The osxcollector.output_filters
package contains filters that process and transform the output of OSXCollector. The goal of filters is to make it easy to analyze OSXCollector output.
Each filter has a single purpose. They do one thing and they do it right.
Unlike osxcollector.py
filters have dependencies that aren't already installed on a new Mac. The best solution for ensure dependencies can be found is to use virtualenv.

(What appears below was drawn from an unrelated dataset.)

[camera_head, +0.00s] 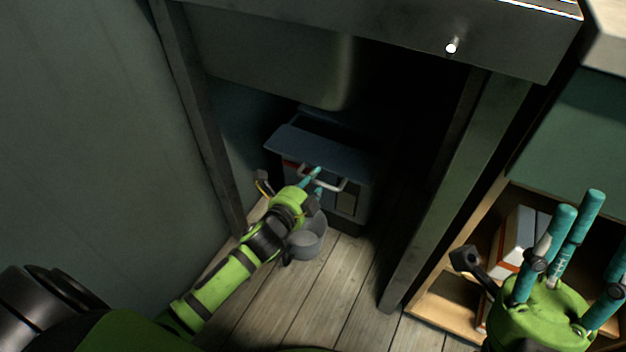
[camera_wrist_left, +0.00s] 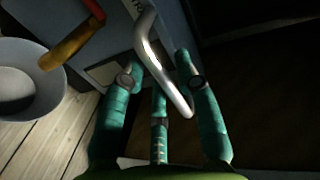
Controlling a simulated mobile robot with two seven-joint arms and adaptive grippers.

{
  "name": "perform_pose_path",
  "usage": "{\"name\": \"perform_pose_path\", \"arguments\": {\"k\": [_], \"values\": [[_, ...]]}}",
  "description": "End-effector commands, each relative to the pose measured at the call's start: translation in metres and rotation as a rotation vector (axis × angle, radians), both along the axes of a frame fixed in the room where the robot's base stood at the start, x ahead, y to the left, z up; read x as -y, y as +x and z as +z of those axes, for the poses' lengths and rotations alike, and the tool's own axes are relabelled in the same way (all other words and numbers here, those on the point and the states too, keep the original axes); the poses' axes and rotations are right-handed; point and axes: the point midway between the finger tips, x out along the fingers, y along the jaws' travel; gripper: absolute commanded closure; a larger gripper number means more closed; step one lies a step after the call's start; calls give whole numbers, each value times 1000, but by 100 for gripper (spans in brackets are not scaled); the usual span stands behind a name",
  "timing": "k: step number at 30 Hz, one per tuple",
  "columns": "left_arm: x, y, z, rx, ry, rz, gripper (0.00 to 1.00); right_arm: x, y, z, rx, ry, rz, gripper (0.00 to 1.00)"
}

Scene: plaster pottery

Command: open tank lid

To setup a virtualenv for the first time use:
$ sudo pip install tox virtualenv
$ make venv
$ source virtualenv_run/bin/activate
Many filters require configuration, like API keys or details on a blacklist. The configuration for filters is done in a YAML file. The file is named osxcollector.yaml
. The filter will look for the configuration file in:
- The current directory.
- The user's home directory.
- The path pointed to by the environment variable
OSXCOLLECTOR_CONF
.
A sample config is included. Make a copy and then modify if for yourself:
$ cp osxcollector.yaml.example osxcollector.yaml
$ emacs osxcollector.yaml
Using combinations of these basic filters, an analyst can figure out a lot of what happened without expensive tools, without threat feeds or fancy APIs.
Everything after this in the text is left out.